Peter Nissen: Nach 35 Jahren Übersetzen von Stücken ins Plattdeutsche entwickelt man eine gewisse Routine. Aber in der letzten Arbeitsphase, dem Feinschliff, da hat Hartmut mir sehr gefehlt. Zuletzt haben wir uns die Dialoge immer laut vorgelesen, denn man hört mehr, als man beim Lesen sieht. Und wenn man fürs Theater arbeitet, kommt es aufs Hören an und nicht aufs Lesen.
Platt-Übersetzer Nissen: „Hartmut Cyriacks konnte gut entscheiden!“
Wobei haben Sie Hartmut Cyriacks besonders vermisst?
Beim Entscheiden. Hartmut hielt es mit dem Wahlspruch des Vaters einer ehemaligen Geschäftsführerin des Ohnsorg-Theaters: „Entscheide dich und bereue, aber entscheide dich!“ Das konnte Hartmut wirklich besser als ich. Im Großen wie im Kleinen: „Machen wir das, machen wir das nicht?“ oder auch klein: „Welches Wort passt hier besser?“
Haben Sie zwischendurch mal daran gedacht, die Brocken bei „De Heven schall töven“ hinzuwerfen – die Filmvorlage spielt als eine Art Mystery-Komödie ja im tiefsten Bayern ...?

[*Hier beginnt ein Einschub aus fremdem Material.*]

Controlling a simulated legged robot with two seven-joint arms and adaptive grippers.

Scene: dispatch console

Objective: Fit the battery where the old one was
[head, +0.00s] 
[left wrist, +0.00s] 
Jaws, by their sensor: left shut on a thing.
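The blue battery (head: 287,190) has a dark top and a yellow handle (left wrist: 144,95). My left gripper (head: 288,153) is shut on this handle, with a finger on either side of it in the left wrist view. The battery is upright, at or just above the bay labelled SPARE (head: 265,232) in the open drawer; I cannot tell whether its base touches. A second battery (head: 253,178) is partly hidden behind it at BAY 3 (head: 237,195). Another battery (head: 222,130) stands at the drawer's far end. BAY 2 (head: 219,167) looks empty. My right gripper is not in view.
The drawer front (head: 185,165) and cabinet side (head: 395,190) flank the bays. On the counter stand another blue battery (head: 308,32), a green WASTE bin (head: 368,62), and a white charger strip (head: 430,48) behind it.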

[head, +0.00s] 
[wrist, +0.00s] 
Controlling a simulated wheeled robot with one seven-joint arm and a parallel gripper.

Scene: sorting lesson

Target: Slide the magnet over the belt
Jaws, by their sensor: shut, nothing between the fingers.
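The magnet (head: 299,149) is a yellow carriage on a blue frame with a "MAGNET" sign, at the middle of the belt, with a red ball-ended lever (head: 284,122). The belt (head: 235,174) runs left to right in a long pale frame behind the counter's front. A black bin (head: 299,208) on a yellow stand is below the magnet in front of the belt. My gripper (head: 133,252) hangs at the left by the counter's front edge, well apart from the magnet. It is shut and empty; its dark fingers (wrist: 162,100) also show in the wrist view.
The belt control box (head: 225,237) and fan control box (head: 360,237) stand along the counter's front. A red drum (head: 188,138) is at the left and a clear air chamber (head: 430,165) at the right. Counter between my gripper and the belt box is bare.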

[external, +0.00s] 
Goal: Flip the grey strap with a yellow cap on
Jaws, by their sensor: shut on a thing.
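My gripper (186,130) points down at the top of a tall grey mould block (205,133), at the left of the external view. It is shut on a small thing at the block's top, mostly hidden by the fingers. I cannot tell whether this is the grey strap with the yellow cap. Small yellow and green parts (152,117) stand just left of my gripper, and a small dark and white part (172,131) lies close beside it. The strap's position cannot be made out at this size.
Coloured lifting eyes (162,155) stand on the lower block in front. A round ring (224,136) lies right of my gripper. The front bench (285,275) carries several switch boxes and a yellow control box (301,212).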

Nein. Da gab es schon herausforderndere Aufgaben. Das Stück spielt heutig und in einem kleinbürgerlichen Milieu, wenn auch ursprünglich in Bayern. Das Milieu scheint mir trotzdem vertraut, und da finde ich dann auch schon passende plattdeutsche Lösungen. Das ist kein Shakespeare. Nee, ganz bestimmt nicht.
Peter Nissen: „Bei den szenischen Proben störe ich bloß.“
Wie gestaltete sich die Zusammenarbeit mit Regisseurin Meike Harten? Und wie oft waren Sie selbst bei den Proben mit dabei?
Die Zusammenarbeit war für mich sehr angenehm. Meike Harten hat zum Teil Hartmuts Funktion übernommen. Wir haben uns meine Rohübersetzung bei zwei Treffen laut vorgelesen. Mir hat das sehr geholfen, und ich hoffe, ihr bei der Konzeption der Inszenierung auch ein bisschen. Bei der Leseprobe vor Beginn der richtigen Probenarbeit habe ich mir angehört, ob die Schauspieler und Schauspielerinnen mit dem Text zurande kommen. Das war der Fall. Danach, bei den eigentlichen szenischen Proben, war ich nicht mehr dabei. Da habe ich als Übersetzer nach meiner Ansicht auch nichts zu suchen. Da störe ich bloß.
Was manche Gemüter in den vergangenen Wochen am und rund ums Ohnsorg am meisten erregte: Wie hoch darf denn nun der Hochdeutsch-Anteil auf der Bühne sein – bei Ihren Übersetzungen und generell?
Wenn Hochdeutsch sein muss, muss es sein. Bei diesem Stück war für mich klar, Alpha, ein kongolesischer Asylbewerber, muss einfaches Hochdeutsch sprechen. Ebenso alles, was mit diesem Status zu tun hat: Agentur für Arbeit etwa und Polizei. Alles andere wäre mir albern vorgekommen.
Ohnsorg-Übersetzer: „Es gibt gute Gründe für hochdeutsche Anteile.“
Heidi Kabels Tochter, die jahrzehntelange Ohnsorg-Schauspielerin Heidi Mahler, sagte kürzlich gegenüber dem Abendblatt: „In einem plattdeutschen Theater hat Hochdeutsch nichts zu suchen!“ Eine zu dogmatische Ansicht?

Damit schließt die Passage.